Please find all lines in the data that hold the string "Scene" and copy them.
--- BEGIN Recorded information ---
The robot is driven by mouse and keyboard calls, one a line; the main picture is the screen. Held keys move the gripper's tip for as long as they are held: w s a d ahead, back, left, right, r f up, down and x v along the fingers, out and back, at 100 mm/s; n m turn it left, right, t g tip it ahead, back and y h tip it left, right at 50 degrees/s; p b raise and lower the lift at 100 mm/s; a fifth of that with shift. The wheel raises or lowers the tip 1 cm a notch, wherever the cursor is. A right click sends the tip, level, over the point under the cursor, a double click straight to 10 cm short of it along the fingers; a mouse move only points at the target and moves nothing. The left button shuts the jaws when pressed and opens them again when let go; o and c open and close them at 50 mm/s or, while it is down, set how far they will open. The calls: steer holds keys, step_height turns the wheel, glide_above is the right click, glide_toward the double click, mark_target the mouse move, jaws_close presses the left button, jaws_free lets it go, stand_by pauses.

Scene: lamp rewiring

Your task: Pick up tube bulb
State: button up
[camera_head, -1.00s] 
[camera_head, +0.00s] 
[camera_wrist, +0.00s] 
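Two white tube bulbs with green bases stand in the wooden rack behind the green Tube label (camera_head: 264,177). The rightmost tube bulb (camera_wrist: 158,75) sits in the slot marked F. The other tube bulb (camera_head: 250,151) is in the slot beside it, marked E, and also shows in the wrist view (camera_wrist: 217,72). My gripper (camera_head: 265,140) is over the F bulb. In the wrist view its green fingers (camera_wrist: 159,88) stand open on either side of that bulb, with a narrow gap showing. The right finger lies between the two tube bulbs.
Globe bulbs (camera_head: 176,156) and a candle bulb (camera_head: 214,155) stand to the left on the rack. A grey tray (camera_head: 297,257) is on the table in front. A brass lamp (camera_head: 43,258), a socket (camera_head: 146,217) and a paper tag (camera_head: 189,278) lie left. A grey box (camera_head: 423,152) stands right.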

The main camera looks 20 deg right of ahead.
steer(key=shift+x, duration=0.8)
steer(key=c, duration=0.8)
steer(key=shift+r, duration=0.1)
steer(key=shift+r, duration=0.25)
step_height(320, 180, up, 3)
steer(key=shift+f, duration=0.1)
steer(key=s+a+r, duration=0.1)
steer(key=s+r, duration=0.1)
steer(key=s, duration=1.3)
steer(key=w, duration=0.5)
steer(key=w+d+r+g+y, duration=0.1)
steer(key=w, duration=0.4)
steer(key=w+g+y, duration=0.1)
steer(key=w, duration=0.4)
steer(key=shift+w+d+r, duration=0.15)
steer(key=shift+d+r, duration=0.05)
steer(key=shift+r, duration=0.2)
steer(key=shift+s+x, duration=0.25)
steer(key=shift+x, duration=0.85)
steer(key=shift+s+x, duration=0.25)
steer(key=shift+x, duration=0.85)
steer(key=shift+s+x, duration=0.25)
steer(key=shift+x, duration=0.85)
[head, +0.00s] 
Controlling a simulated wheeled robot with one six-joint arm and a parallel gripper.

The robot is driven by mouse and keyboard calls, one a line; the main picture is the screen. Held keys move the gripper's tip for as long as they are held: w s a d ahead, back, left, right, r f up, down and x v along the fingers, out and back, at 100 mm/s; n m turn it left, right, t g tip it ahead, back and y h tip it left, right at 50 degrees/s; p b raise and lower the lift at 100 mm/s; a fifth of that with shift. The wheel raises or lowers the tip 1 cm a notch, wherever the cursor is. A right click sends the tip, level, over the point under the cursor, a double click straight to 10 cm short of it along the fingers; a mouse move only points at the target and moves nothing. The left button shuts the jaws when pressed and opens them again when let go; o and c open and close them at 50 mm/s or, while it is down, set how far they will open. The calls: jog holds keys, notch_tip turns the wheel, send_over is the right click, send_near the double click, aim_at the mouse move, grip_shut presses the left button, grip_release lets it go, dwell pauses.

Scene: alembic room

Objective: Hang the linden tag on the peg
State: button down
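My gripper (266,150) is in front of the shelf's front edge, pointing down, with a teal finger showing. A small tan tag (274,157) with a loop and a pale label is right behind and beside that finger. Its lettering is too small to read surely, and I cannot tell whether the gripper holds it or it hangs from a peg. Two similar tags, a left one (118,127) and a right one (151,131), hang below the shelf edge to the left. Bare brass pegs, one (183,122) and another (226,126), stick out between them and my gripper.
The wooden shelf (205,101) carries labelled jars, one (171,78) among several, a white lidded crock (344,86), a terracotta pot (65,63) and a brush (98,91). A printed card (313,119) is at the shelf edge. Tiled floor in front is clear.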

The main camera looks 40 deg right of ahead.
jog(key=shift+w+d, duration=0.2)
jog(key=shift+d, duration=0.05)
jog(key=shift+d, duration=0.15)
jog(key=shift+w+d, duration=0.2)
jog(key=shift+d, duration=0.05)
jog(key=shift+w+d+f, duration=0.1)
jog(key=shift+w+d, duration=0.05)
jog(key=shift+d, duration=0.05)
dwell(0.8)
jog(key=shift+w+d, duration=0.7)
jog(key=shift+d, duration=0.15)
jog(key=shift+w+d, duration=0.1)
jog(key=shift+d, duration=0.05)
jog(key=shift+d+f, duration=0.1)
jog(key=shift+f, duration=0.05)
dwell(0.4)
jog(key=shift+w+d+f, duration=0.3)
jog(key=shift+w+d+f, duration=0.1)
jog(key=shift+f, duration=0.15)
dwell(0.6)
--- END Recorded information ---
# [Full output]
Scene: lamp rewiring
Scene: alembic room

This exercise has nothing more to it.